1

Similar question to : Replacing part of string in python pandas dataframe

However it wont work!?

Panas 23.4

Given the following df column:

    Expression
    XYZ&(ABC|DEF)
   (HIJ&FTL&JKK)&(ABC|DEF)
   (FML|AXY|AND)&(ABC|DEF)

I want to strip a substring that may be in each column.

flag = '(ABC|DEF)'
andFlag = '&' + flag #the reasoning for doing this is that 'flag' may change


#Below are all different ways I have tried to achieve this, none have worked. 
df['Expression'] = df['Expression'].replace(andFlag, '', regex=True)
df['Expression'] = df['Expression'].apply(lambda x: re.sub(andFlag, '', x))
df['Expression'] = df['Expression'].replace(to_replace=andFlag, value= '', regex=True)
df['Expression'] = df['Expression'].str.replace(andFlag, '')
df['Expression'] = df['Expression'].str.replace(andFlag, '', regex=True)
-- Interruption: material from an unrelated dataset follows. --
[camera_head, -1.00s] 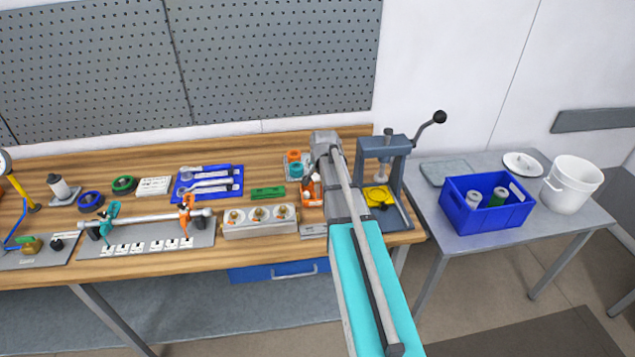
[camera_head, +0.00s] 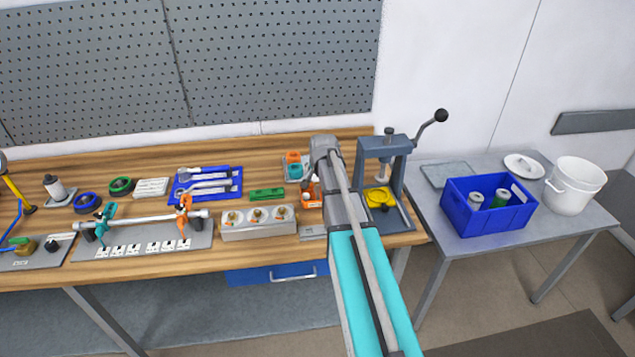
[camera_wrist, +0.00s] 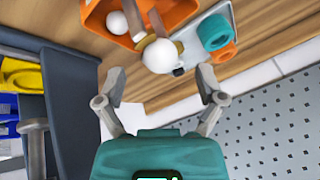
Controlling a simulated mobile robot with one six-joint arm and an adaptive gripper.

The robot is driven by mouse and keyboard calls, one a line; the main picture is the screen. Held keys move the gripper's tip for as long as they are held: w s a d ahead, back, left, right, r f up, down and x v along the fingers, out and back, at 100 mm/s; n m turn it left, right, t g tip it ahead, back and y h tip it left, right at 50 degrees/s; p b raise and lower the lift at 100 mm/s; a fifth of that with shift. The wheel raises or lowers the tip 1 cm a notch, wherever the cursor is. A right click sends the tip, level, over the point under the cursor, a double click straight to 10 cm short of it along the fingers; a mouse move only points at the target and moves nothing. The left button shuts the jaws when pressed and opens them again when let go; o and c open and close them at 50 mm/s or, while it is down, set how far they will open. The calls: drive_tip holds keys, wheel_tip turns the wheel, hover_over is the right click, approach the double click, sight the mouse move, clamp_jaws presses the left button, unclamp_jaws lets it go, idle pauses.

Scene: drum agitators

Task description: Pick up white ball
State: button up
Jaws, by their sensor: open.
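In the wrist view a white ball (camera_wrist: 161,56) shows ahead of my gripper (camera_wrist: 160,80), in line with the gap between its fingers. The fingers are spread and nothing is clamped between them. I cannot tell how far the ball is from the fingertips. A second white ball (camera_wrist: 117,23) lies in the orange bin (camera_wrist: 175,13). A thin dark and pale object by the bin edge partly overlaps the bin; I cannot tell what it is. In the head view the orange bin (camera_head: 313,188) is partly hidden by my arm, and the balls are not clear there.
A grey tray with teal (camera_wrist: 213,32) and orange (camera_wrist: 224,54) rings lies beside the bin. A grey lever press (camera_head: 387,165) with a yellow part stands to the right on the bench. A block with three round fittings (camera_head: 258,224) is to the left. A blue crate (camera_head: 463,222) is farther right.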

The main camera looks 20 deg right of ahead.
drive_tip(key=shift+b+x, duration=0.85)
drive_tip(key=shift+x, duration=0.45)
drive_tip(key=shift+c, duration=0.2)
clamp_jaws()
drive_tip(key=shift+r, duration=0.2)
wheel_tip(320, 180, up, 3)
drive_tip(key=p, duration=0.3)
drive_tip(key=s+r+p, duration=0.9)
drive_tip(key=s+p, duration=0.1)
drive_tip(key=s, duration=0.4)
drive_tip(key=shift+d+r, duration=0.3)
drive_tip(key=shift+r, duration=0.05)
I have tried all of these functions with and without regex=True to no avail.

Expected output:

    Expression
    XYZ
   (HIJ&FTL&JKK)
   (FML|AXY|AND)

I'm going slightly crazy trying to figure this out, it seems so simple and straightforward.

MaxB
  • 428
  • 1
  • 8
  • 24

2 Answers2

2

Parenthesis and the vertical bar are special character in regex, so if you want to match these character, you can add a backslash '\' before such as:

flag = '\(ABC\|DEF\)' #see this is changed
andFlag = '&' + flag
print (df['Expression'].replace(andFlag, '', regex=True))

0              XYZ
1    (HIJ&FTL&JKK)
2    (FML|AXY|AND)
Name: Expression, dtype: object
Ben.T
  • 29,160
  • 6
  • 32
  • 54
2

Use str.replace and more important, set regex=False for literal matching:

df['Expression'] = df['Expression'].str.replace(andFlag, '', regex=False)

      Expression
0            XYZ
1  (HIJ&FTL&JKK)
2  (FML|AXY|AND)
Erfan
  • 40,971
  • 8
  • 66
  • 78